Batalyon Azov melakukan penyerangan terhadap para aktivis yang sedang melakukan parade, alhasil 25 masyarakat sipil terluka.
Walaupun kejam terhadap segala hal yang berbau Rusia, dikatakan bahwa Putin akan senang dengan keberadaan Batalion Azov.
Melansir NBC News, rasonalisasi Putin menyerang Ukraina termasuk klaim ia melawan neo-Nazi.
"Tidak mengejutkan jika masyarakat Ukraina menghadapi kebangkitan nasionalisme ekstrimis kanan, yang dengan cepat menyebar menjadi fobia Rusia yang agresif dan neo-Nazisme atau neo-Nazi," ujar Putin Senin lalu, yang juga menuduh negara-negara NATO mendukung neo-Nazi.

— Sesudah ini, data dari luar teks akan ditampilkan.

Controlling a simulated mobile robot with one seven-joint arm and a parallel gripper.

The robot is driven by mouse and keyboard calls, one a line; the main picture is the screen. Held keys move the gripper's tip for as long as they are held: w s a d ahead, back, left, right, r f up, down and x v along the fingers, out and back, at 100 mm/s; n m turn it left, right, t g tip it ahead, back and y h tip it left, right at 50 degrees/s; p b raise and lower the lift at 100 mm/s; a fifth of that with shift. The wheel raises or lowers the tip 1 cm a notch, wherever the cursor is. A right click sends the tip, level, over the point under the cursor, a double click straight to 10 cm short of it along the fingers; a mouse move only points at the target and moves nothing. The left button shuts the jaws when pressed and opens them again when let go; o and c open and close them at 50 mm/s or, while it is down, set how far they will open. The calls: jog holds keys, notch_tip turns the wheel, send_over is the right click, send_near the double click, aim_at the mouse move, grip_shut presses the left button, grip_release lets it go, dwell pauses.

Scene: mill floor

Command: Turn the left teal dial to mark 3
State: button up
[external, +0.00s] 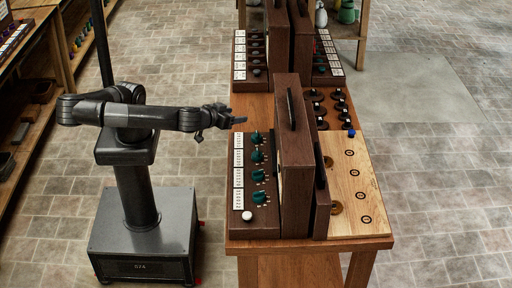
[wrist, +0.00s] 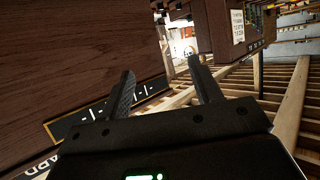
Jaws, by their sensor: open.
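A row of several teal dials runs along a dark brown console (external: 262,226) in the external view. The farthest teal dial (external: 256,138) is at the top of the row and the nearest teal dial (external: 258,198) at the bottom. Each has small marks beside it, too small to read. My gripper (external: 236,119) is above and left of the console's far end, apart from the dials. In the wrist view my gripper (wrist: 165,84) has its two fingers spread with nothing between them. No teal dial shows there; a dark strip with white marks (wrist: 98,112) does.
White label plates (external: 239,177) and a white knob (external: 247,215) sit on the console. A tall brown upright panel (external: 292,160) stands behind the dials. A light wooden board (external: 357,215) lies beyond it. Another similar console (external: 240,62) stands farther back.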

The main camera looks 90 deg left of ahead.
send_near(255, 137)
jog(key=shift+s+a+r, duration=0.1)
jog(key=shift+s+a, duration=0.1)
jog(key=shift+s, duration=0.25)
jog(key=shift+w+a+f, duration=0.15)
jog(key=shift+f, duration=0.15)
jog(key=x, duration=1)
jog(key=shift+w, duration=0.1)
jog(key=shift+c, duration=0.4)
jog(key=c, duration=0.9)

Memang benar Garda Nasional Ukraina menjadi rumah Batalion Azov, yang diisi oleh para neo-Nazi.
Namun tidak ada bukti jika ada dukungan besar untuk nasionalisme kanan yang ekstrim itu di pemerintahan, militer, atau elektorat Ukraina.
Presiden Ukraina Volodymyr Zelenksy beragama Yahudi, dan tiga anggota keluarganya terbunuh dalam peristiwa Holocaust.
Dalam pemilihan parlemen Ukraina tahun 2019 lalu, sebuah koalisi partai sayap kanan ultranasionalis gagal memenangkan satu kursi pun di Rada, dewan legislatif Ukraina berisi 450 anggota.
Dan dalam beberapa tahun belakangan, undang-undang alokasi AS telah melibatkan larangan anggaran belanja mendukung Batalion Azov.
Namun menuduh Ukraina dalam sentimen pro-Nazi, Putin menggunakan bekas luka berumur 1 generasi lamanya dari Perang Dunia II, ketika negaranya bersekutu dengan AS, Inggris dan negara lain mengalahkan poros Axis.
Menurut museum Perang Dunia II di New Orleans, diperkirakan 24 juta warga Rusia meninggal dalam perang itu.